Somehow, though, this Massillon comeback seemed even more spectacular. Maybe it was because Walsh looked so unbeatable in the first half when its quarterback, Vic Ferguson, was gunning laser beams for 200 yards.

Maybe it was because the Tigers hadn’t done very well all year against Catholic schools, losing twice and hanging on in overtime in another game.

Maybe it was because Tiger fans have had to swallow so much disappointment in recent years, and this just looked like more of the same.

Part of it, of course, was the fact it’s a slam‑bang affair under any circumstances when a team comes from three touchdowns behind to win.

Afterward, the question came tip: Where did this rank among the great Massillon comebacks.

The answer kept popping up the same ‑ No. 1.

Nick Vrotsos has coached in Massillon since 1958.

“I’ve never seen anything any better than this,” he said. “Of all the high school games I’ve ever seen, this is the greatest.”

Jim Letcavits was an All‑Ohio end at Massillon in 1953 who is in his 22nd year as a Tiger coach.

“This has to rank as the No. 1 comeback,” he said before heading off to the 25th year reunion of the Washington High graduating class of 1954.

Curtis Strawder, another assistant coach, caught some key passes from Brent Offenbecher in 1978, when the Tigers came from a 10‑0 deficit to beat McKinley 13‑10.

“That was a good one, but this one was better,” he said.

Gary Wells was a Massillon senior player in 1960. In his 17th year as a Tiger coach, he delivered a fiery speech others said helped fuel the turnaround.

“This is the greatest comeback there has ever been,” he said.

George Whitfield was in junior high when he watched two of the great Massillon comebacks.

“We trailed McKinley 16‑0 in 1964 and 14‑0 in 1965.” said Whitfield, who was a senior player at Massillon in 1968 and now is an assistant coach. “Both of those comebacks were special because both the Tigers and McKinley came into the game with 9‑0 records both years.

“This comeback was much bigger, though, because of how far we were down.”

One of the 1989 players, senior defensive tackle Scott Sirgo, was asked what was more special. Last week’s win over McKinley or Saturday’s comeback against Walsh.

“The McKinley game, definitely,” he said. “That game is more than 100 years old.”

Another teammate felt otherwise.

“The hoopla and hype with the McKinley game is great,” said defensive back Chad Buckland. “But in the game itself McKinley was behind the whole way.

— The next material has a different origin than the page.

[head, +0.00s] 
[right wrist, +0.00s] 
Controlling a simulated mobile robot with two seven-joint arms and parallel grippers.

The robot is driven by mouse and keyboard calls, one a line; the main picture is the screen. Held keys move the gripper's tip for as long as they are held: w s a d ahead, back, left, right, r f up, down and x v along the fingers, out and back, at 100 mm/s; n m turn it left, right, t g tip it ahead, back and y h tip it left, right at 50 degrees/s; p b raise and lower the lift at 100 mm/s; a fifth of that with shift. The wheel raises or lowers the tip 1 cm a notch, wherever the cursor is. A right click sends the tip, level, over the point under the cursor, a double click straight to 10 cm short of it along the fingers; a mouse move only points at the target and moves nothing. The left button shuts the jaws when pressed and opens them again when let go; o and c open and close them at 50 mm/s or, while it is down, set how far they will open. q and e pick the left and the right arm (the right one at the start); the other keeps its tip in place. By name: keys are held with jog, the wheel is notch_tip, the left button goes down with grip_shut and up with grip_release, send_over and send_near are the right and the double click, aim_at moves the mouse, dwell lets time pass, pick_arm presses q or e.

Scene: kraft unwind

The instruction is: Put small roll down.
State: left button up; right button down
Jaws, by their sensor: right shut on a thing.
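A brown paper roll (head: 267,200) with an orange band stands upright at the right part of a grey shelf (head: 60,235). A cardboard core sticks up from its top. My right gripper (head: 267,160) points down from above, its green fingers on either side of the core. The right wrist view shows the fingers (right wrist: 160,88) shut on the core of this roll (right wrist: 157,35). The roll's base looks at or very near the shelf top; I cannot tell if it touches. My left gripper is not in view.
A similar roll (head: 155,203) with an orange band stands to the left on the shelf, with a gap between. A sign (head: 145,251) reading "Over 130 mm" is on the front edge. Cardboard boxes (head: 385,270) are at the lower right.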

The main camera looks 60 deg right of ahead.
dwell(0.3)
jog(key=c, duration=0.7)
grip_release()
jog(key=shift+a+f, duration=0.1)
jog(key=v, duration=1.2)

This was a greater win because we came from so far behind.”

Nobody in the orange and black camp disagreed on the bottom line.

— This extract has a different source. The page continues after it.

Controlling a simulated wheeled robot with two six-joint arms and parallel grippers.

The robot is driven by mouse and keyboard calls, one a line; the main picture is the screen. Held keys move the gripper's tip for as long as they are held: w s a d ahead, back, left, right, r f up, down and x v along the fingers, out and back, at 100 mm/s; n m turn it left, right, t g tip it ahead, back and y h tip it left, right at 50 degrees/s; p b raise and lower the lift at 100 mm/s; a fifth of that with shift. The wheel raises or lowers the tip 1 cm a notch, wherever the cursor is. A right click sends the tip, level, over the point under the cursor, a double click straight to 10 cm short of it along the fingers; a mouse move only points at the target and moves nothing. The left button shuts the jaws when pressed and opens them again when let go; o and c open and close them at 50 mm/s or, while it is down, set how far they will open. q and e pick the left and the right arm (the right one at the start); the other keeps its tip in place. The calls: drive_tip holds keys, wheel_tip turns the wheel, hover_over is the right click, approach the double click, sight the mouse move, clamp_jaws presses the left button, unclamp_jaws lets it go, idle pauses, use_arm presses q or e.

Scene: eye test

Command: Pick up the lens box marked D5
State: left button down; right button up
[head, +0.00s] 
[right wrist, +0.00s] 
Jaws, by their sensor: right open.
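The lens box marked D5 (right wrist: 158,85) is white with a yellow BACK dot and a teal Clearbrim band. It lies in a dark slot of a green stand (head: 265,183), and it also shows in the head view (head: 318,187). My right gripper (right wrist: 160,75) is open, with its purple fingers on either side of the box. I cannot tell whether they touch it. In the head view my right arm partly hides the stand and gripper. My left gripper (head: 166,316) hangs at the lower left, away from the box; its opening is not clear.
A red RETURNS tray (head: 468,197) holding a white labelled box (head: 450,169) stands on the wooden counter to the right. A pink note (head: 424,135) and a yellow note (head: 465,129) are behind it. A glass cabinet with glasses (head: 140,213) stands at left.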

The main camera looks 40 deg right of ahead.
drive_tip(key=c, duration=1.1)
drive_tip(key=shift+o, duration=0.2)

It had appeared the season was dead, and it was quite a thing to come out alive and kicking in the race for a state championship.

Here is a drive‑by‑drive account of Saturday’s games:
Walsh ‑ Start on own 20 after opening kickoff. Drive 80 yards in 12 plays. Key play: Personal foul against Tigers turns third‑and‑nine into first down at midfield. Vic Ferguson scores from one yard out. Chuck Wanat kick good at 7:02 of first quarter.
Walsh 7, Tigers 0

Tigers ‑ Start on own 11 after kickoff. Drive to 32. Lose ball on Brian Bruggeman Interception.

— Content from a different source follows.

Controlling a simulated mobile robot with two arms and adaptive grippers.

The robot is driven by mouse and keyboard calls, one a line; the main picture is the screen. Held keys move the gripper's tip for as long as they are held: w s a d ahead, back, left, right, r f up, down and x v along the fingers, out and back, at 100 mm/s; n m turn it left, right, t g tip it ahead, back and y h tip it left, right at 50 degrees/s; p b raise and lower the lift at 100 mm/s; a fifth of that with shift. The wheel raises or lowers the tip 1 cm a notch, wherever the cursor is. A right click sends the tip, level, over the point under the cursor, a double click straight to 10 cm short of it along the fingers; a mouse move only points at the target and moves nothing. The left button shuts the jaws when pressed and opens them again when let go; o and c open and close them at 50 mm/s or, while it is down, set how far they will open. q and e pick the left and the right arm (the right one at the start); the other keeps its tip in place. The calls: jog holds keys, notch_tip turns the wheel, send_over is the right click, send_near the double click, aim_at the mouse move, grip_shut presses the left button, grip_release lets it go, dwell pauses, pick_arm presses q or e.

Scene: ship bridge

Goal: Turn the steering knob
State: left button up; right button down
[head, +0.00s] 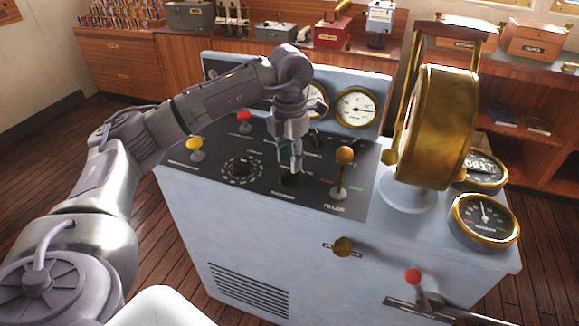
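A small black knob (289,181) sits on the dark panel of the console, just under my left gripper (291,163). My left gripper points straight down, with its fingertips at the top of this knob. I cannot tell whether the fingers touch or grip it. The label in front of it is too small to read. A round black dial knob (241,168) with a ring of pale marks sits to its left, clear of the gripper. I cannot tell from the labels which knob is the steering one. My right gripper is out of view.
The console (245,245) carries a yellow-knobbed lever (195,147), a red-knobbed lever (244,118) and a brass-knobbed lever (344,158) close right of the gripper. A large brass telegraph (434,125) stands further right. Gauges (357,108) line the raised back panel.

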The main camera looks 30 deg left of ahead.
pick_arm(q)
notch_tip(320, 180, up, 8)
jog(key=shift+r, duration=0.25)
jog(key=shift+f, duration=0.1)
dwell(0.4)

Walsh ‑ Start on own 49. Drive to Tiger 3‑yard line in nine plays. Key play: 28‑yard Ferguson‑to‑Bruggeman pass on third‑and‑six. Wanat 20‑yard field goal good at 1:35 of first quarter.
Walsh 10, Tigers 0

Tigers ‑ Start on own 29. Three plays and punt.

Walsh ‑ Start on own 35. Three plays and punt. Don Blake returns punt 64 yards but fumbles on 8‑yard line. Walsh recovers and drives 92 yards in 12 plays. Key play: 35‑yard screen pass to Dave Rottinghaus. Ferguson throws 4‑yard TD pass to Tom Puletti. Wanat kick good at 6:34 of second quarter.
Walsh 17, Tigers 0
Tigers ‑ Blake returns kickoff 48 yards to Walsh 37. Hurst passes 14 yards to Lamonte Dixon, 9 yards to Desmond Carpenter. Hurst scores on 2‑yard bootleg run. P.A.T. kick wide at 4:30 of second quarter.
Walsh 17, Tigers 6
Walsh ‑ Start on own 27. Drive 73 yards In nine plays. Bruggeman wrestles for reception at Tiger 15 and turns Ferguson pass Into 49‑yard touchdown play. Wanat kick good at 1:21 of second quarter.
Walsh 24, Tigers 7
Tigers ‑ Start on own 29 after kickoff. Drive to 44 in six plays. Lose ball on interception as half ends.
Tigers ‑ Start on own 39 after second‑half kickoff. Lose ball on interception on second play.

Walsh ‑ Start on own 46. Lose ball on Joe Pierce interception on second play.

Tigers ‑ Start on own 29. Gain 35 yards on first‑down carry by Sparkman, followed by runs of 15 by Falando Ashcraft and 11 by Dixon. Dixon scores on 1‑yard run. Gary Miller kick good at 9:18 of third quarter.